Global Life Insurance Mergers and Acquisitions Projections
Fitch Ratings projects sustained mergers and acquisitions in the global life insurance industry, with specifics varying by region. Insurers are primarily motivated by the need to bolster financial health, improve operational efficiency, and strategically reinvest capital for long-term gains.
Despite potential obstacles such as geopolitical tensions, economic volatility, funding challenges, and regulatory compliance requirements, these factors are not expected to notably disrupt the overall consolidation momentum. Fitch notes that the regional nature of consolidation reveals unique patterns within different markets.
In Germany, the focus is on acquiring closed or legacy insurance books, with an estimated €25 billion in portfolios expected to transfer by 2026. The UK market prioritizes pensions risk transfers (PRT), projecting deal volumes to reach between £45 billion and £50 billion by the same year. Contrarily, French and other European markets remain less active in PRT due to varying pension structures.
In the United States, consolidation is a mix of reinsurance agreements and mergers, whereas the Asia-Pacific region takes a more selective approach, highlighted by Japan's lack of a domestic PRT framework. Fitch emphasizes that insurers must adeptly manage expansion while addressing risks related to investments, regulatory frameworks, and governance.
Within the UK, increased PRT activity includes not only large insurers but also medium and smaller pension plans. Meanwhile, the Netherlands experiences a surge in PRT due to the shift from defined-benefit to defined-contribution pension schemes by 2028. The Dutch market anticipates significant pension liabilities transfers amounting to between €20 billion and €30 billion by 2027.
Germany is identified as a critical market for closed-book consolidation in Europe, driven by high operational and IT expenses and complex portfolio management. In the US, reinsurance-led consolidation remains prevalent, with offshore arrangements frequently supporting capital efficiency. Asia-Pacific insurers focus on portfolio restructuring and strategic exits, rather than large-scale book transfers.
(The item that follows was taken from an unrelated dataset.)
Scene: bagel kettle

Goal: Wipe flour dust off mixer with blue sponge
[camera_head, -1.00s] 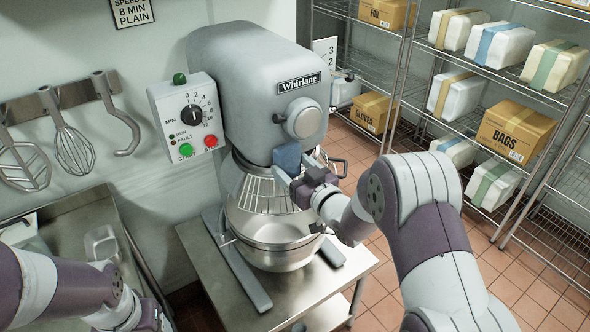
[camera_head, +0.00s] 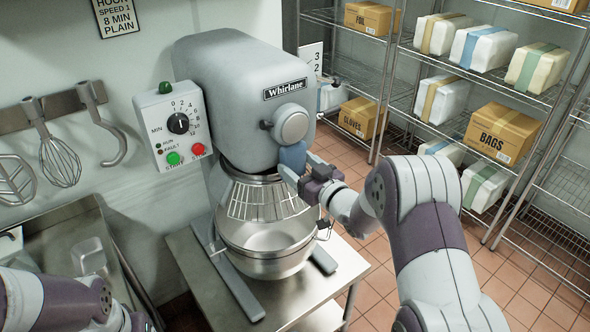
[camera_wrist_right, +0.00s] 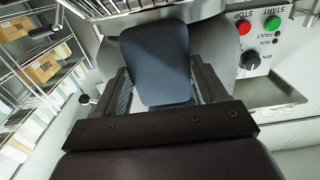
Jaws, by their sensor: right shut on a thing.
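The grey mixer (camera_head: 235,95) labelled Whirlane stands upright on a steel table, with a steel bowl (camera_head: 262,238) and wire guard (camera_head: 265,200) below its head. My right gripper (camera_head: 297,172) is shut on the blue sponge (camera_head: 292,157) and holds it at the front of the mixer head, just below the round hub. In the right wrist view the sponge (camera_wrist_right: 157,62) sits between both fingers and looks dark blue. I cannot tell if it touches the mixer. No flour dust can be made out. My left arm shows at the lower left; its fingertips are not clear.
A control box (camera_head: 176,126) with dial and buttons juts from the mixer's left side. A whisk (camera_head: 58,160) and other tools hang on the wall rack. A steel sink (camera_head: 60,225) is at left. Wire shelves with boxes (camera_head: 502,132) stand at right.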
Regulatory shifts could influence consolidation dynamics, with possible changes to reinsurance capital requirements in the UK and adjustments to risk-based capital for structured assets in the US. Fitch concludes that while economic conditions and regulatory shifts might temper deal flow, they are not expected to significantly deter consolidation. Effective execution, integration, and investment risk management remain crucial in assessing transaction success.